Une vie à laquelle tente d’échapper Lawrence Alexander, pianiste sur des bateaux de croisière, ne débarquant jamais lors des escales. La musique est son refuge, le piano « la seule faculté qui [lui] soit restée » et les cabines, minuscules, au hublot impossible à ouvrir, aux portes qui lorsqu’elles se referment font un bruit sourd, « agréablement définitif », sont les seuls espaces qui lui conviennent totalement. Anne von Canal, auteure allemande qui signe ici son premier roman, nous raconte l’histoire terrible, banale et extraordinaire de ce pianiste blessé, devenu solitaire. Son écriture habile entrelace plusieurs récits, orchestre différentes temporalités comme autant de vagues de souvenirs, de flux d’impressions, de mouvements musicaux, de bouts de vie qui s’assemblant, se répondant, finissent par faire sens. Lawrence Alexander, qui est aussi Lorenzo, qui fut dans une autre vie Victor Alexander Laurentius Simonsen ou Laurits, est un personnage profondément émouvant que l’on accompagne dans ses épreuves et ses réconforts, ses belles émotions musicales, et que l’on quitte à regret car on voudrait être sûr, avant de refermer le livre, qu’il soit enfin parvenu à (re)gagner la terre ferme.

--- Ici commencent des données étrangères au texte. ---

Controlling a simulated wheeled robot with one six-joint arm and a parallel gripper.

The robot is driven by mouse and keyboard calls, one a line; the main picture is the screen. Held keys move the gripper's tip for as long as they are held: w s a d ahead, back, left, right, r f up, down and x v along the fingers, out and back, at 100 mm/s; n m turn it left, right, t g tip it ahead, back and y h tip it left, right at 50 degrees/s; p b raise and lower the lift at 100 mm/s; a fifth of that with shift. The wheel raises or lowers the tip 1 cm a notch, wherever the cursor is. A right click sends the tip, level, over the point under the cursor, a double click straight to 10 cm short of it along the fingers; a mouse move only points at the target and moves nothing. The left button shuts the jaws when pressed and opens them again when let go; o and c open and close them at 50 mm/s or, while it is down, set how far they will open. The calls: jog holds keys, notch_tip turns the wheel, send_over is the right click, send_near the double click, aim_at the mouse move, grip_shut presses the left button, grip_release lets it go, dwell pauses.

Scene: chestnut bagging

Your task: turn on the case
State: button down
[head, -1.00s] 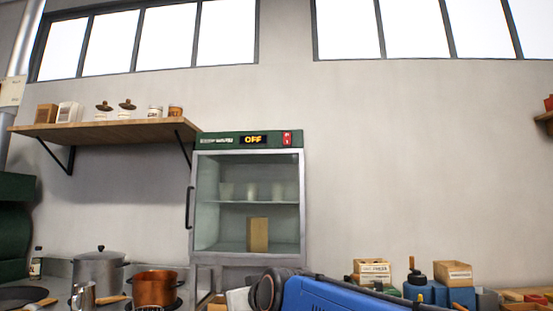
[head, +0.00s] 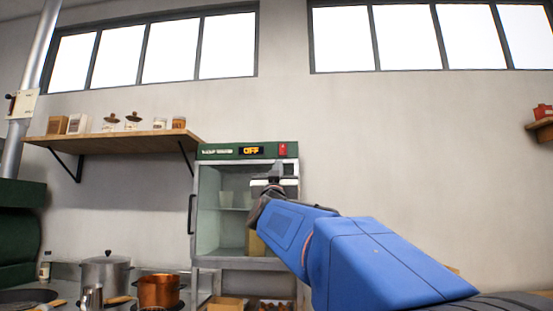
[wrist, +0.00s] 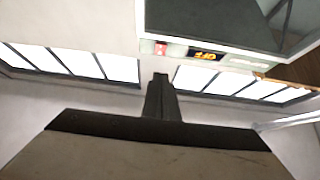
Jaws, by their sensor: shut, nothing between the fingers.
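The case (head: 193,205) is a glass-fronted cabinet with a green top panel, below and right of the wall shelf. Its display (head: 250,151) reads OFF in yellow. A red switch (head: 282,149) sits at the panel's right end. In the wrist view, the picture is upside down, and the display (wrist: 207,55) and red switch (wrist: 160,48) show beyond my fingers. My gripper (head: 277,168) is shut and empty, in front of the case just below the red switch. It also shows in the wrist view (wrist: 160,78), apart from the switch. My arm hides part of the glass door.
A wooden shelf (head: 120,143) with jars and boxes is on the wall left of the case. A steel pot (head: 105,272) and a copper pot (head: 160,291) stand at the lower left.

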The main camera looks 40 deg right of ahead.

Le roman s’ouvre sur un appel de détresse. Un bateau est en train de sombrer. On ignore son nom. On ne sait pas quand cela s’est passé. Ce qu’on sait, c’est qu’il transportait 850 passagers qu’il a plongés dans des eaux glaciales, au cœur de la nuit. Puis la lumière revient. Il est 14h. Nous sommes en 2005. Commence un autre récit. Lawrence vient d’embarquer pour une nouvelle croisière (une ultime croisière ?). Il enchaîne un contrat de plus en tant que pianiste-animateur-faiseur de bruit de fond, ou autrement dit « un pianeur ». Il tourne le dos à Venise, où il s’est posé quelques jours. Mais il est contrarié, angoissé et son embarquement ressemble à une fuite. Rosa vient de lui apprendre qu’elle est enceinte : une vie à 3 s’annonce ; une vie qui le rattache à autrui, à un lieu, une vie qui germe et dont il ne veut pas, ou plutôt dont il ne veut plus. Il va s’en expliquer dans un journal de bord. Dans la solitude de sa cabine, il pose sur le papier ses angoisses, réminiscences de vies passées. Vient alors un troisième récit dans lequel il jouera sa partition la plus personnelle.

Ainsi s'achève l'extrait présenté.